I was stuck on “the other black female developer,” as if there were only two of us, period. As if, at this conference of hundreds of people, I was one of a single pair. We were a public static final int TOTAL_NUMBER_OF_BLACK_FEMALE_DEVELOPERS = 2;. Which was ridiculous. I mean, my coworker and I had seen with our own eyes other brown people, some of which had been women. Not many, but more than one. So, I kindly let him know, “We’ve seen a couple of brown women since we’ve been here.” Long story short, he said that most of the brown people we saw, including him, were likely not developers. He said black and brown developers were rare, and black and brown female developers were fictional.

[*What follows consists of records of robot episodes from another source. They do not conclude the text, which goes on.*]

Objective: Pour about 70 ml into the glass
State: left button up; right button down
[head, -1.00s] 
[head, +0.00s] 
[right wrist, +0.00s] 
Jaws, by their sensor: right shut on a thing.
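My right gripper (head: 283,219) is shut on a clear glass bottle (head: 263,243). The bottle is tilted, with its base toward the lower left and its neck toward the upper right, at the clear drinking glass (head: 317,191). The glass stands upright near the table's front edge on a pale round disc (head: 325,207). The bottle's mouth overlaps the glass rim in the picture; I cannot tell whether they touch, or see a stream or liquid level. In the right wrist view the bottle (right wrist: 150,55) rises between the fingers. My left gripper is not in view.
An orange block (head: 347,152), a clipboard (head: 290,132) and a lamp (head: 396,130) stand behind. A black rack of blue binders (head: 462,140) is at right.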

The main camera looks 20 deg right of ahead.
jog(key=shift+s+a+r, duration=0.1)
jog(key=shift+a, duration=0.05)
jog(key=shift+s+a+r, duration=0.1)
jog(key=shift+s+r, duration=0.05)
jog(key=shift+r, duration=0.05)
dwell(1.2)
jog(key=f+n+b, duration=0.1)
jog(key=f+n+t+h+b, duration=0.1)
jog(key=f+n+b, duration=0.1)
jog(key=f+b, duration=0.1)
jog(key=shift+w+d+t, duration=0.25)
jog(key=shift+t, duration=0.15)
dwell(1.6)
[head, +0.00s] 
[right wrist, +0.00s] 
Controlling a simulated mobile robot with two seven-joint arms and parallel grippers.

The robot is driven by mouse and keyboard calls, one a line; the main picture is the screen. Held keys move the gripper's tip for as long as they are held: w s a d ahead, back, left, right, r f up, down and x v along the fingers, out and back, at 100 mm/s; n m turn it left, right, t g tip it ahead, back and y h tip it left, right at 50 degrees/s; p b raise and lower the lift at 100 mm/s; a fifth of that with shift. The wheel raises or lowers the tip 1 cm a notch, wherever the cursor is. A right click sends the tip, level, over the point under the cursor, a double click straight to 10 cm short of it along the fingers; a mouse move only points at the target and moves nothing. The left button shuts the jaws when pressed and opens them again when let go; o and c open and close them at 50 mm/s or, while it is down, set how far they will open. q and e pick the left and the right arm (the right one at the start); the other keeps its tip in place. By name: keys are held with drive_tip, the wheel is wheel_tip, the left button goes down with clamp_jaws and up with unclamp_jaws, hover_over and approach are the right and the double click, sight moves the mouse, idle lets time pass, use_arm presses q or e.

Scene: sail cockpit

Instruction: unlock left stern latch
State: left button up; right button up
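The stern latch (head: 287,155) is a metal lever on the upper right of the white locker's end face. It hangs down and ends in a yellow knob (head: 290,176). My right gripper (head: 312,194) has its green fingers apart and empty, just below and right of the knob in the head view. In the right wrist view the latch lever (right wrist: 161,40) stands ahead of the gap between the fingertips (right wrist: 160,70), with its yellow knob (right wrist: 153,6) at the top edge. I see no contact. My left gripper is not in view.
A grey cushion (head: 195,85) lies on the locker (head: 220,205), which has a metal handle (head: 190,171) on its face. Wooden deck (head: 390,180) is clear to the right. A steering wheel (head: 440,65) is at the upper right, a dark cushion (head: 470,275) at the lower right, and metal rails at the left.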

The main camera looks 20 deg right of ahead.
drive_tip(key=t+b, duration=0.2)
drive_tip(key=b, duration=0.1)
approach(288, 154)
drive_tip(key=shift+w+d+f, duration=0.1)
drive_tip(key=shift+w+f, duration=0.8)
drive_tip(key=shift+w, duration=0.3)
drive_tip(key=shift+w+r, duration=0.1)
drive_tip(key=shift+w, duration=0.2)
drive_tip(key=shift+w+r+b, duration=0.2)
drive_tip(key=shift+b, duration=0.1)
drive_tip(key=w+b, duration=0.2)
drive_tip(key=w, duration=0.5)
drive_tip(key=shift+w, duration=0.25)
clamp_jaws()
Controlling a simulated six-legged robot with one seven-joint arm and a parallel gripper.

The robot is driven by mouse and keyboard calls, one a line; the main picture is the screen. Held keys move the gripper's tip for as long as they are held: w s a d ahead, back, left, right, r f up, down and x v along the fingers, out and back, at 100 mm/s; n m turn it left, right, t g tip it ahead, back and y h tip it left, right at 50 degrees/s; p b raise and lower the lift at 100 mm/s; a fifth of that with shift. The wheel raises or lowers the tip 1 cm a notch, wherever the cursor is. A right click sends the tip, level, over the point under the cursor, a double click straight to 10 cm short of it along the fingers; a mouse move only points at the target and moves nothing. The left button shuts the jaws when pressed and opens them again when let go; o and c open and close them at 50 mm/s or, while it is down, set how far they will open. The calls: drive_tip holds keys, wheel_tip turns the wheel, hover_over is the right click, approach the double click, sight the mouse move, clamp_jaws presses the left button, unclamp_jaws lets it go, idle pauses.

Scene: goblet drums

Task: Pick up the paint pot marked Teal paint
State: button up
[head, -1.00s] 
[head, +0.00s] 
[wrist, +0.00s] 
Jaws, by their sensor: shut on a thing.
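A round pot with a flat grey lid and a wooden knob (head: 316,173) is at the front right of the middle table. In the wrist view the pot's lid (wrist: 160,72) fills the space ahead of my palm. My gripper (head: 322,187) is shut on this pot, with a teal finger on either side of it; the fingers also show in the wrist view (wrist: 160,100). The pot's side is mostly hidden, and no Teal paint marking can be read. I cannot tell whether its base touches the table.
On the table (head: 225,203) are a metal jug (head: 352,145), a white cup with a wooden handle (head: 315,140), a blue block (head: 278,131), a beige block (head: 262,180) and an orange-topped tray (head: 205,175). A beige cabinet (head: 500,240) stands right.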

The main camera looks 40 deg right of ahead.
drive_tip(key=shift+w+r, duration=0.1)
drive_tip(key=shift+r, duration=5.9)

I learned a lot at that conference. I learned a lot about development practices, about libraries, about how other developers approach Android development. Unfortunately, I learned a few other things. I learned that people will ask you if you know where you’re going when you try to enter a technical talk. I learned that people will ask you to prove you’re a real developer by answering technical questions. I learned that some people have the self-control not to call me a unicorn out loud but almost no one has that level of control over their facial muscles. I learned that rose-colored bubbles don’t taste like strawberries when they pop in your face.